From my perspective, it would be easier to do a thru-hike when you're younger than when you're older. You'll be stronger & more resilient. Most of the hikers will be around your age. If you have a period of time between jobs and/or schooling, it would be an ideal time to do a hike. Just make sure that you have adequate funds for the hike. You'd hate to run out of money before you run out of trail.
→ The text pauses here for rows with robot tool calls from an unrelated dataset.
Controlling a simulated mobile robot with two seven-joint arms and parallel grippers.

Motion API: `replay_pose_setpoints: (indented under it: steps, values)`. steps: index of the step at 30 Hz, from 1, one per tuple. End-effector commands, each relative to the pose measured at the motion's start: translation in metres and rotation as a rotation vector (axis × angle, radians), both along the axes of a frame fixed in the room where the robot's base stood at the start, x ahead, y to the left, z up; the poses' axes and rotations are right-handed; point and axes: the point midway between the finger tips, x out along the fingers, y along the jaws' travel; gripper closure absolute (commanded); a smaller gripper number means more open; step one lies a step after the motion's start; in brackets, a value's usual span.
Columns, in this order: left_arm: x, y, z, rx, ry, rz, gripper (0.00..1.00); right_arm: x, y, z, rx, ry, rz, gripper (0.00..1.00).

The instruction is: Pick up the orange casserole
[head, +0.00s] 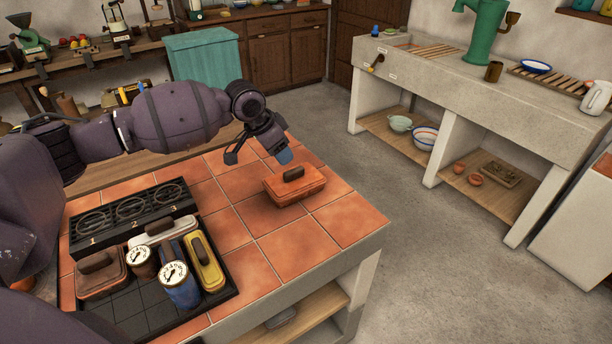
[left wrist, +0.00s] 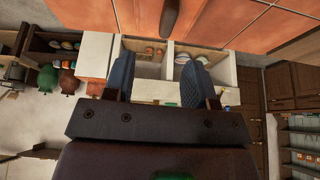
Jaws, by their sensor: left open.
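The orange casserole (head: 307,191) is a low rectangular lidded dish with a dark handle on top. It sits on the terracotta-tiled counter (head: 285,247), towards its far right part. My left gripper (head: 258,156) is open and empty, just behind and to the left of the casserole, with its fingers spread apart. In the left wrist view the two fingers of my left gripper (left wrist: 158,80) stand apart with nothing between them. The casserole (left wrist: 130,14) and its dark handle show at the top edge of that view, beyond the fingertips. My right gripper is not in view.
A black tray (head: 135,318) on the near left holds a brown, a white and a yellow lidded dish (head: 205,262) and two dial-topped canisters (head: 180,285). A black burner unit (head: 133,214) stands behind it. Tiles around the casserole are clear. The counter's edge lies to its right.

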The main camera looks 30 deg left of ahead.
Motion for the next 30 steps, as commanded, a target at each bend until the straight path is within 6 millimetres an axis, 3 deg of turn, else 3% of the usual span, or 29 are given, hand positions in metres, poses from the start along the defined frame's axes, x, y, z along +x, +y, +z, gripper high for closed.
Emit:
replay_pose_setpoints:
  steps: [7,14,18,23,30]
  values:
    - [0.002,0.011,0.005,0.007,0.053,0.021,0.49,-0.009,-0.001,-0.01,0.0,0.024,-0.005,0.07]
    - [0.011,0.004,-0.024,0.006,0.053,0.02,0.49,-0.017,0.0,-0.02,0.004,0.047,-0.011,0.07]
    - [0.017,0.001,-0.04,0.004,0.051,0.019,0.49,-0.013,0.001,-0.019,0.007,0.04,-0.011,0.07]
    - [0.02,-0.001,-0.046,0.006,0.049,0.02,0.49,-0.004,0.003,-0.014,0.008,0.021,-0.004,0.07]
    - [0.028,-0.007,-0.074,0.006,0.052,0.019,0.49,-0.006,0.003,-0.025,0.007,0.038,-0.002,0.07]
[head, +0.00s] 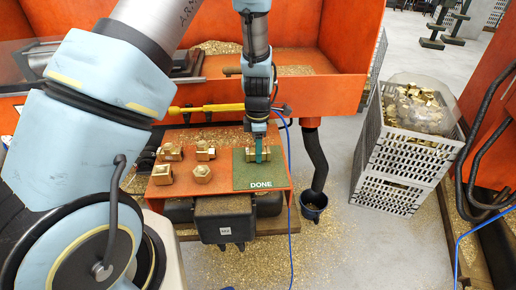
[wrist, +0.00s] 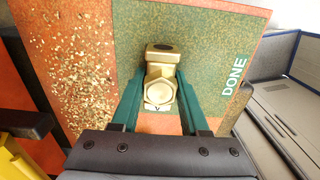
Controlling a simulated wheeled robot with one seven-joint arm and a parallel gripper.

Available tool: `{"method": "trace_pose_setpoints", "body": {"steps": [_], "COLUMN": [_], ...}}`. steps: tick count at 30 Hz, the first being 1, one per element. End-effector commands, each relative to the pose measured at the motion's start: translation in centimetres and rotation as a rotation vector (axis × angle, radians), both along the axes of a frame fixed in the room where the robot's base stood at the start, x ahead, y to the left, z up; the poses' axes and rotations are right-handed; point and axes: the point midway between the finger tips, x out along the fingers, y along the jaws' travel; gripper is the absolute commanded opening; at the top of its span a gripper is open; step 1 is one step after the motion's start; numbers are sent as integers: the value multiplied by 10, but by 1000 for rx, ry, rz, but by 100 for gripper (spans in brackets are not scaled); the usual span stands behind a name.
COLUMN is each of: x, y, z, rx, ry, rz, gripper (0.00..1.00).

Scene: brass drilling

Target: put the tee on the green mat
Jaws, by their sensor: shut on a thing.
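The brass tee (wrist: 160,82) is between the two green fingers of my gripper (wrist: 160,78) in the wrist view, and the gripper is shut on it. In the head view my gripper (head: 262,153) points down over the green mat (head: 245,181), which is marked DONE. The tee shows partly beside the fingers there (head: 249,156). The mat also spreads behind the tee in the wrist view (wrist: 210,45). I cannot tell whether the tee touches the mat or is slightly above it.
Several other brass fittings (head: 202,173) stand on the orange bench to the left of the mat. A yellow tool (head: 208,108) lies behind them. Brass chips are scattered over the bench and floor. A grey crate (head: 405,150) stands on the right.

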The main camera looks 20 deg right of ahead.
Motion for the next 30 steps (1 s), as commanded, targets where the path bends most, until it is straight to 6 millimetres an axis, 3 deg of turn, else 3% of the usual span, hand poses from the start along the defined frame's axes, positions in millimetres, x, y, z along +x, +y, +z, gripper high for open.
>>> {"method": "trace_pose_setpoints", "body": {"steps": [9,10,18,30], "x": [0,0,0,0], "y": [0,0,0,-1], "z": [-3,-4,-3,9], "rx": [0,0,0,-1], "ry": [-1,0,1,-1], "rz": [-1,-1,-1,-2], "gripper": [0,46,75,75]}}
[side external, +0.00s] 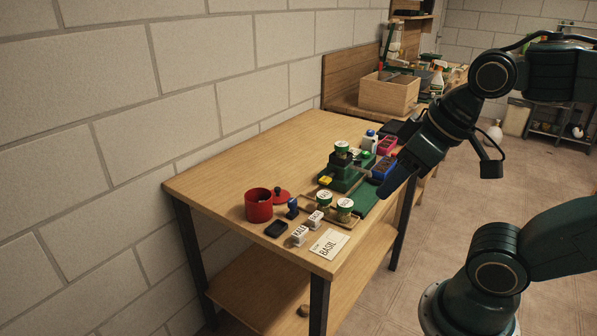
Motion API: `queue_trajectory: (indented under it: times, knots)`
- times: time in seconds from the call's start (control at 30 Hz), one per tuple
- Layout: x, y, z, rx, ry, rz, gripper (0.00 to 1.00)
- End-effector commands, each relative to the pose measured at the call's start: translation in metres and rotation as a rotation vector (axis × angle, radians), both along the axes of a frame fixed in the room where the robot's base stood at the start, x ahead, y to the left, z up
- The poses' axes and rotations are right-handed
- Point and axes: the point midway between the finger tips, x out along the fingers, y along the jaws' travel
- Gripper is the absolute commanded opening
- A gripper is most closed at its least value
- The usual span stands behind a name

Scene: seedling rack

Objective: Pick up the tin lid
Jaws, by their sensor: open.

As you stated, it is your decision to make. JMT & an Asian trip vs. PCT thru-hike. No bad choices there. You do have a time in your life where you can block out a substantial period of time to 'play.' Those don't happen too often. Good luck on whatever you decide.

RED-DOG
11-18-2014, 13:53
Early in my child hood I had a lot of difficulties, friends, loved ones passed away, so my dad suggested a section hike along the AT, so in 96 I started at springer going to Delaware Water Gap with the intentions of stopping at my sisters house in Stroudsburg PA but by the time I got to VA I was hooked so I decided to do a Flip-Flop and now I have completed the AT thee times and planning to do the PCT next year and the CDT sometime, but if I had the money and it sounds like you do I would go and do the Camino De Santiago or go to Asia for a month.